__WHAT IS NEEDED__:
Copy the data below exactly.

__DATA BLOCK__:
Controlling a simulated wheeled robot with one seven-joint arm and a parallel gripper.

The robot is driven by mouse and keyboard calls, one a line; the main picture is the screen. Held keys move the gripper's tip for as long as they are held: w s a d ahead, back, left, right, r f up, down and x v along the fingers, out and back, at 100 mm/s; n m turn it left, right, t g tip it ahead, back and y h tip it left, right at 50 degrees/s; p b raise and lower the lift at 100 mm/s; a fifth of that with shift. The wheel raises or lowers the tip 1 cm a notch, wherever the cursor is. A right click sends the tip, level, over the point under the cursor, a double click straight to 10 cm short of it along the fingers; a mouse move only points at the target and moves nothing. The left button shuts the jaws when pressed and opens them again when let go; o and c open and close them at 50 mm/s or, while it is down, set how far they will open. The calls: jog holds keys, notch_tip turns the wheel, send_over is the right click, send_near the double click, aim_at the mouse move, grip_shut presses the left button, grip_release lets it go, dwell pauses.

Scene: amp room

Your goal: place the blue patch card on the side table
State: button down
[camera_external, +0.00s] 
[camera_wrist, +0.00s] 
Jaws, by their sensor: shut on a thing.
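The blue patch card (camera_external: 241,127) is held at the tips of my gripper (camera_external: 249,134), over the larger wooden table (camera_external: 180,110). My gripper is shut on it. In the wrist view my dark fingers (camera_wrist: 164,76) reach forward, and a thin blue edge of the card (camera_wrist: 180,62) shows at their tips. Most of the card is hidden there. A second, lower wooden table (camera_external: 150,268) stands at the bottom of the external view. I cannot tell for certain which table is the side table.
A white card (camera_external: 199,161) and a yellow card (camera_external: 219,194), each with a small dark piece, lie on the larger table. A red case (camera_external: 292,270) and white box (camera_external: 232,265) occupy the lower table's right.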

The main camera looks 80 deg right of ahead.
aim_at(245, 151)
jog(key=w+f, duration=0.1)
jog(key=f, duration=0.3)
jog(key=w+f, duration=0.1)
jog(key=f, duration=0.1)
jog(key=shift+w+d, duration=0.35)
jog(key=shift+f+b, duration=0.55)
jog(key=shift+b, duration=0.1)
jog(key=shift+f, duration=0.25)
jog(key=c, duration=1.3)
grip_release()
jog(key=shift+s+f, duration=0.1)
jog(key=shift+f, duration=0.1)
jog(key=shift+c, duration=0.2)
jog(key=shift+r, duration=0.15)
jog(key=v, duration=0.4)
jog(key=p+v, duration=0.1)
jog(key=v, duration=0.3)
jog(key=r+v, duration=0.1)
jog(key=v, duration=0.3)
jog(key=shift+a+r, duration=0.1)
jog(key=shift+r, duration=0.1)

__TASK RESPONSE__:
Controlling a simulated wheeled robot with one seven-joint arm and a parallel gripper.

The robot is driven by mouse and keyboard calls, one a line; the main picture is the screen. Held keys move the gripper's tip for as long as they are held: w s a d ahead, back, left, right, r f up, down and x v along the fingers, out and back, at 100 mm/s; n m turn it left, right, t g tip it ahead, back and y h tip it left, right at 50 degrees/s; p b raise and lower the lift at 100 mm/s; a fifth of that with shift. The wheel raises or lowers the tip 1 cm a notch, wherever the cursor is. A right click sends the tip, level, over the point under the cursor, a double click straight to 10 cm short of it along the fingers; a mouse move only points at the target and moves nothing. The left button shuts the jaws when pressed and opens them again when let go; o and c open and close them at 50 mm/s or, while it is down, set how far they will open. The calls: jog holds keys, notch_tip turns the wheel, send_over is the right click, send_near the double click, aim_at the mouse move, grip_shut presses the left button, grip_release lets it go, dwell pauses.

Scene: amp room

Your goal: place the blue patch card on the side table
State: button down
[camera_external, +0.00s] 
[camera_wrist, +0.00s] 
Jaws, by their sensor: shut on a thing.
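The blue patch card (camera_external: 241,127) is held at the tips of my gripper (camera_external: 249,134), over the larger wooden table (camera_external: 180,110). My gripper is shut on it. In the wrist view my dark fingers (camera_wrist: 164,76) reach forward, and a thin blue edge of the card (camera_wrist: 180,62) shows at their tips. Most of the card is hidden there. A second, lower wooden table (camera_external: 150,268) stands at the bottom of the external view. I cannot tell for certain which table is the side table.
A white card (camera_external: 199,161) and a yellow card (camera_external: 219,194), each with a small dark piece, lie on the larger table. A red case (camera_external: 292,270) and white box (camera_external: 232,265) occupy the lower table's right.

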The main camera looks 80 deg right of ahead.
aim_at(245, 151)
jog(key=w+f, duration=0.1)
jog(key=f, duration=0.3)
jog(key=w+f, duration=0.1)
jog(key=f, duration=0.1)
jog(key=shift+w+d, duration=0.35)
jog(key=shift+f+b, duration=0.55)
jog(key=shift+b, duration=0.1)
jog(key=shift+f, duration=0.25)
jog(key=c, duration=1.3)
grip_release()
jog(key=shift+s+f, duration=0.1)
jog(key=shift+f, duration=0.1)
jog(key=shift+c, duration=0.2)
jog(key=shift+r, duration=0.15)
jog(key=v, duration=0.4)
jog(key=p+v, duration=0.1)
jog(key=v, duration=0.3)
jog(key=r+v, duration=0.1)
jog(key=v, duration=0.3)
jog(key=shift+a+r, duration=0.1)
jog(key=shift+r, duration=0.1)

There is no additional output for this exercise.